Margot Lee Shetterly remembered visiting her father’s workplace:
“Women occupied many of the cubicles; they answered phones and sat in front of typewriters, but they also made hieroglyphic marks on transparent slides and conferred with my father and other men in the office on the stacks of documents that littered their desks. That so many of them were African American, many of them my grandmother’s age, struck me as simply a part of the natural order of things: growing up in Hampton, the face of science was brown like mine.”
“As a child … I knew so many African Americans working in science, maths and engineering that I thought that’s just what black folks did.”
Hidden Figures: The Story of the African-American Women Who Helped Win the Space Race is a startling story on many levels, showing how black females have always comprised a significant part of the mathematical and engineering workforce at NASA, defying both the double whammy of being female and being black:
“As late as 1970, just 1% of all American engineers were black, a number that doubled to a whopping 2% by 1984. Still, the federal government was the most reliable employer of African Americans in the sciences and technology; in 1984, 8.4% of Nasa’s engineers were black.”

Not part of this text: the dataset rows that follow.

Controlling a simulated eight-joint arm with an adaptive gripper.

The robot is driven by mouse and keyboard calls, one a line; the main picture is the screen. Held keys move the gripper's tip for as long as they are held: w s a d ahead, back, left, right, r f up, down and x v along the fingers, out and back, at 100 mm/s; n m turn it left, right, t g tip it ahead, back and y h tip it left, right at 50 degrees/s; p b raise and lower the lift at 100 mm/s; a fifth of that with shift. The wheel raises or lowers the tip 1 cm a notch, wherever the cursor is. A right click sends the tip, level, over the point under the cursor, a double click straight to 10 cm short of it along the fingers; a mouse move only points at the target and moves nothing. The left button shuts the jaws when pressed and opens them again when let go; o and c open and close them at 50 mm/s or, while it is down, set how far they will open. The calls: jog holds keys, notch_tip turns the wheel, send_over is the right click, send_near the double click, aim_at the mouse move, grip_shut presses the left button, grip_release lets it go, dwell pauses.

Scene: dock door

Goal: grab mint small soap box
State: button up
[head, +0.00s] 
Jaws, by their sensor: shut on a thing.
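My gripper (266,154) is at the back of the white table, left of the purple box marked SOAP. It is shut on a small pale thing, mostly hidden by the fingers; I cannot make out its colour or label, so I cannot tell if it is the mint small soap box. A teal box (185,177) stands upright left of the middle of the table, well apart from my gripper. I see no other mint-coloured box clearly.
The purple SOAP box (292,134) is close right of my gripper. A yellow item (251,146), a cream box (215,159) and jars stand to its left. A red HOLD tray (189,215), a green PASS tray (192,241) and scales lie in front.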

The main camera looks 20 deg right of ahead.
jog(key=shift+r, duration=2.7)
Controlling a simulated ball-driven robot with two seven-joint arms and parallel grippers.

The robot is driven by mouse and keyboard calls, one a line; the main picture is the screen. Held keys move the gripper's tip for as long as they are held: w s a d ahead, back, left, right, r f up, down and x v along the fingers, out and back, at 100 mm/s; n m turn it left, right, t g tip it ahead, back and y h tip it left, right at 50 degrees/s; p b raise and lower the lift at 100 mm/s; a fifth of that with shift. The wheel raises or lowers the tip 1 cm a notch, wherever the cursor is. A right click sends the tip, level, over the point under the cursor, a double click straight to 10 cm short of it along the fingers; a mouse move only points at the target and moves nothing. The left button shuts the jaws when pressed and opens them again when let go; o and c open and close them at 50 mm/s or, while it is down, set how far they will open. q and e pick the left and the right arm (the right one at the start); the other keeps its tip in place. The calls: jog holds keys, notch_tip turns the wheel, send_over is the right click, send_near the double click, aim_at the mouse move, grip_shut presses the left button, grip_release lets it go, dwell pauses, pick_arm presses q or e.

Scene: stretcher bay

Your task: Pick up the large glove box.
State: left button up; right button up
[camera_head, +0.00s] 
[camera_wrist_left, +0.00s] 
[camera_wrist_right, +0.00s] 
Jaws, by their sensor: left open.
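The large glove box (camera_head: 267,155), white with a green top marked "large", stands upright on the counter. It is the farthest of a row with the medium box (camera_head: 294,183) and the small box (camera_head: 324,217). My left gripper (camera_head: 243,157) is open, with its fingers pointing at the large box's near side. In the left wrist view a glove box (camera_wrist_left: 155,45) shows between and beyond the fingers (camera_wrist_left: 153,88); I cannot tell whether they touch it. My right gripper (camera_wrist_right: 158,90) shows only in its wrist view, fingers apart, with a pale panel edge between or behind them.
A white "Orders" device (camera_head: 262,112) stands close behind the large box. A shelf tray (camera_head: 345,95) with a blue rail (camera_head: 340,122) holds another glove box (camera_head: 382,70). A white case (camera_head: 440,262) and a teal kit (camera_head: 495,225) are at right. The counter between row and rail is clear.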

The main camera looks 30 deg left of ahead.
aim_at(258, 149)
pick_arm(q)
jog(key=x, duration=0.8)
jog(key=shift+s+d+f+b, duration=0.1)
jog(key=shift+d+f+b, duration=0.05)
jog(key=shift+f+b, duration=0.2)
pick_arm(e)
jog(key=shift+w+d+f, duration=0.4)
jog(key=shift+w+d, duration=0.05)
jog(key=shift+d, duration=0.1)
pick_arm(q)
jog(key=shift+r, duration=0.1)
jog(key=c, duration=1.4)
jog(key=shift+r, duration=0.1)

“Even as a professional in an integrated world, I had been the only black woman in enough drawing rooms and boardrooms to have an inkling of the chutzpah it took for an African American woman in a segregated southern workplace to tell her bosses she was sure her calculations would put a man on the moon.”
I am thoroughly glad that Margot Lee Shetterly devoted so much time and care to researching and telling this story. However, a good author knows what to select, and what to reject, and does not just stick all her research in somewhere, regardless. The confused structure of this book means reading flow is extremely patchy.
“I’m sensitive to the cognitive dissonance conjured by the phrase ‘black female mathematicians at Nasa’”.
Oh yes! How I would love to say the book is amazing; the facts certainly are. I cannot in my heart give this an average rating. But in all fairness I cannot rate it as higher than 4 stars, and I feel that even this is on the generous side.
The film is fictionalised, as the author clearly said, whereas the book is scrupulously factual. But the book is just too complicated. I know which of them I am likely to revisit.
Extra Quotations:
“There was Dorothy Hoover, working for Robert T Jones in 1946 and publishing theoretical research on his famed triangle-shaped delta wings in 1951. There was Dorothy Vaughan, working with the white “East Computers” to write a textbook on algebraic methods for the mechanical calculating machines that were their constant companions.
There was Mary Jackson, defending her analysis against John Becker, one of the world’s top aerodynamicists. There was Katherine Johnson, describing the orbital trajectory of John Glenn’s flight, the maths in her trailblazing 1959 report as elegant, precise and grand as a symphony. There was Marge Hannah, the white computer who served as the black women’s first boss, co-authoring a report with Sam Katzoff, who became the laboratory’s chief scientist. There was Doris Cohen, setting the bar for them all with her first research report – the NACA’s first female author – back in 1941.
My investigation became more like an obsession; I would walk any trail if it meant finding a trace of one of the computers at its end. I was determined to prove their existence and their talent in a way that meant they would never again be lost to history.”